La solidarité contre ces emprisonnements unit les partis indépendantistes. Mais, dans le quotidien de la vie politique, leurs divisions sont redevenues manifestes. Comment pourrait-il en être autrement, vu leur pluralité idéologique – de la droite libérale à la gauche anticapitaliste. Il n’y aura pas de candidature unitaire aux municipales de Barcelone, en mai. Ni aux européennes.
L’actuel président catalan, Quim Torra, peine toujours à tracer sa feuille de route. Le dialogue avec l’Espagne n’avance guère : Barcelone demande des gestes envers ses prisonniers et un référendum d’autodétermination, ce que Madrid refuse. Tout le monde semble dans l’attente du procès. Les électeurs sont perdus. S’impatientent. « J’étais à fond derrière eux. Mais plus le temps passe, plus je perds mes illusions », nous dit Jaime. Comme d’autres, cet étudiant en sciences politiques a l’impression que les partis ont été débordés par une cause qu’ils ne maîtrisaient pas. « Ils ont choisi de devenir indépendantistes, ont fait voter les gens. Maintenant il faut assumer, jusqu’au bout ! », postule un sympathisant de la CUP (gauche anticapitaliste).
Dans la rue, l’apaisement des dernières semaines promet d’être rompu lors du procès. Des dates de mobilisation sont fixées – 16 février à Barcelone, 16 mars à Madrid. Des militants s’interrogent sur la stratégie à suivre : à force de ne rien obtenir, faut-il intensifier la pression ? Question délicate, car les Catalans font du pacifisme leur meilleure arme. En octobre, des indépendantistes qui tentaient d’entrer dans le Parlement en ont trouvé d’autres sur leur chemin. « Nous sommes des gens de paix ! » répliquaient-ils. La même scène s’est répétée à d’autres reprises. Un membre d’Arran, petit parti de jeunes de gauche radicale, nous raconte son admiration pour les gilets jaunes français : « Ils bloquent, insistent et obtiennent des résultats. On s’y met quand ? »

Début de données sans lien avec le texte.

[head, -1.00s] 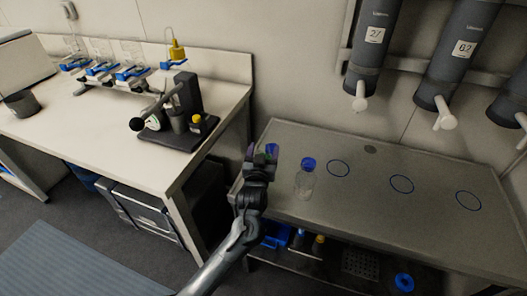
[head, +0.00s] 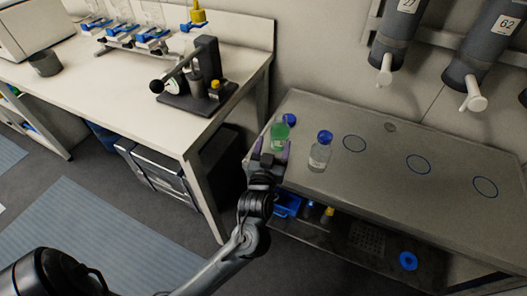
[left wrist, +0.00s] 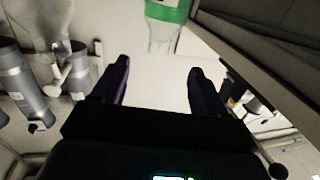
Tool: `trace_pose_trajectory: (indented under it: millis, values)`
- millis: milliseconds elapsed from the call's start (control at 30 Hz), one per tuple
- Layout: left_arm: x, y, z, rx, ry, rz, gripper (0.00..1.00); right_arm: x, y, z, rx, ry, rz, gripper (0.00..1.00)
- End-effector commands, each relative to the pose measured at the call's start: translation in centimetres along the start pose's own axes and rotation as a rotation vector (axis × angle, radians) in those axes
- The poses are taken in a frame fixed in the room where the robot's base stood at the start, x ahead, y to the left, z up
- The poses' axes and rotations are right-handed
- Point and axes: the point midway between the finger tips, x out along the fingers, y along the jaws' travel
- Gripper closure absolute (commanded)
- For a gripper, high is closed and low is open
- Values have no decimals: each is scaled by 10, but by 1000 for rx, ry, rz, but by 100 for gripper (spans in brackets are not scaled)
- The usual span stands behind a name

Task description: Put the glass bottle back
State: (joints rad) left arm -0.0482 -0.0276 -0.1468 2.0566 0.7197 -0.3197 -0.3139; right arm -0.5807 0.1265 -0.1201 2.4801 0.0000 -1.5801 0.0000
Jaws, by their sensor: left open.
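A glass bottle with a green label and blue cap (head: 280,134) stands upright at the left end of the grey metal bench (head: 385,178). A clear bottle with a blue cap (head: 320,154) stands upright to its right. The frames do not show which one the task names. My left gripper (head: 270,160) is open and empty, just on the near side of the green-labelled bottle. In the left wrist view the fingers (left wrist: 158,82) are spread, and the green-labelled bottle (left wrist: 164,30) is beyond the tips, apart from them. My right gripper is not in view.
Blue rings (head: 418,164) mark clear spots on the bench, right of the bottles. Grey dispensers with white spouts (head: 473,95) hang above its back. A white table (head: 130,95) with lab devices stands left. A lower shelf (head: 345,240) holds small items.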

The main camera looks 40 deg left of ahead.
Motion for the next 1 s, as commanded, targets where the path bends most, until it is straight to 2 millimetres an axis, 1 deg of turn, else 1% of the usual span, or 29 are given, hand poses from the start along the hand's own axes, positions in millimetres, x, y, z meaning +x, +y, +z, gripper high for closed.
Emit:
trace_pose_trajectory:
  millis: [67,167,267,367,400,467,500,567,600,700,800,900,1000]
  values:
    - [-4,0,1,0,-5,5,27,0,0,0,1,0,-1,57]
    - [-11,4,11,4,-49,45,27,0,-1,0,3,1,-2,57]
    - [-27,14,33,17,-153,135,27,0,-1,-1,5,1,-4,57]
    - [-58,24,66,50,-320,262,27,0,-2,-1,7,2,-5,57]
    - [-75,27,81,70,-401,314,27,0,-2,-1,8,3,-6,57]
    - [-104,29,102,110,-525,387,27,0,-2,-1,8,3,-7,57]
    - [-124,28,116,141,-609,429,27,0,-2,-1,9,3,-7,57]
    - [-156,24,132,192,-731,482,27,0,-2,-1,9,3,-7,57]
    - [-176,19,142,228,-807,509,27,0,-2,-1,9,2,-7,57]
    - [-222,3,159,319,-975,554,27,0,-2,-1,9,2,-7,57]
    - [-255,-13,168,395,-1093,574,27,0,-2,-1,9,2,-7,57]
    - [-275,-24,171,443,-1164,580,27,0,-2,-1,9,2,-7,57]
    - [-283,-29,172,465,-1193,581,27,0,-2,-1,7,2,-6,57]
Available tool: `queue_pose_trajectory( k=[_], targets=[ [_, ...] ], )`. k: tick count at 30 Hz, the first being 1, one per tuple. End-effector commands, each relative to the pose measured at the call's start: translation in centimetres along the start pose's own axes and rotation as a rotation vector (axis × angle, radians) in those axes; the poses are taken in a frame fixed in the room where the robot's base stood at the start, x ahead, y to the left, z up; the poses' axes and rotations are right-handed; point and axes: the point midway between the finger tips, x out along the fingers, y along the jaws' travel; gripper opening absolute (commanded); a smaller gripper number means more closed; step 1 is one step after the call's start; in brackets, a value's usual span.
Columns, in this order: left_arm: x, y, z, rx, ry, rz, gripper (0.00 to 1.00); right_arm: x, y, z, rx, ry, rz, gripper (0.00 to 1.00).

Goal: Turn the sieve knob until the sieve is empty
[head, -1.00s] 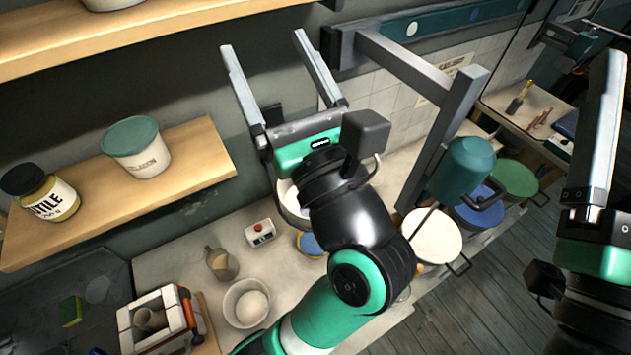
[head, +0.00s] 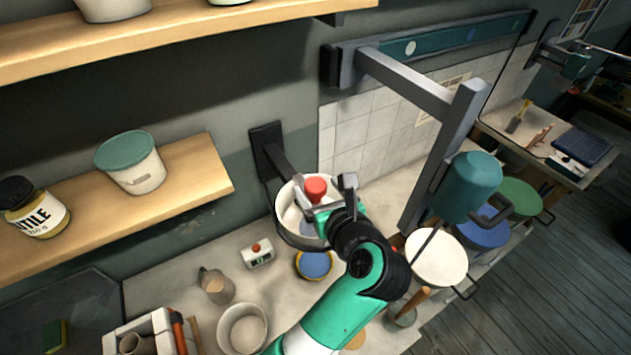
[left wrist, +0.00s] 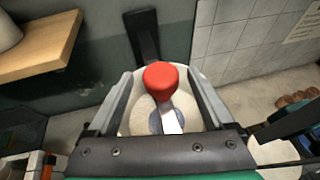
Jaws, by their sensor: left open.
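The sieve (head: 290,225) is a round pan on a dark wall bracket, with pale material inside. Its red knob (head: 315,187) stands up over its middle. In the left wrist view the red knob (left wrist: 165,80) lies between the two fingers of my left gripper (left wrist: 160,98), with a gap on each side. The sieve's pale inside (left wrist: 138,118) shows around the knob there. In the head view my left gripper (head: 318,200) is over the sieve, partly hidden behind its own wrist. It is open. My right gripper is out of view.
A small white timer (head: 258,254), a jug (head: 216,287) and a white bowl (head: 243,328) stand on the counter. A grey post with a teal motor (head: 472,185) rises right of my left arm, above a white-topped bucket (head: 437,257).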

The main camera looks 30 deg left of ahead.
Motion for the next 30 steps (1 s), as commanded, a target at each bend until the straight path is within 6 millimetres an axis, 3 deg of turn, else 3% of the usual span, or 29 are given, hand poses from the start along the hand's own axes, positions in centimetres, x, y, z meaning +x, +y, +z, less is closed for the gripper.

Parallèlement, organisations et élus travaillent à internationaliser la cause, espérant que le salut viendra de l’extérieur. Des actions sont organisées dans différentes villes d’Europe « pour dénoncer la répression et revendiquer notre droit à l’autodétermination ». Depuis la prison, Junqueras s’est lancé dans la course aux européennes et mène la liste « Ahora Repúblicas ». Jusqu’à présent, l’Union européenne n’a rien accordé aux indépendantistes.
En face, les unionistes ne désarment pas non plus. Chaque nuit, des groupes s’en vont retirer les symboles indépendantistes accrochés dans la rue. Au droit à l’autodétermination ils opposent la Constitution espagnole et l’indivisibilité du pays. « Le gouvernement catalan ne parle qu’à la moitié de sa population. Ce n’est pas comme ça qu’il nous convaincra », dit Sancho, un Barcelonais qui se définit comme « espagnol ET catalan ».
Le sujet est au centre de l’attention politique espagnole. Le gouvernement a besoin des souverainistes catalans pour faire voter son budget, sans pouvoir leur accorder trop de concessions. Le procès se tient en même temps que la campagne des prochaines élections municipales, régionales et européennes. La droite surfe sur la vague anti-indépendantiste, espère que ceux qu’elle appelle « putschistes » seront condamnés. Elle y a gagné électoralement, à l’image du basculement de l’Andalousie à droite (Parti populaire et Ciudadanos) grâce au soutien de l’extrême droite Vox. Difficile, donc, d’imaginer qu’elle travaille à faire baisser ce climat de tension. Bien au contraire.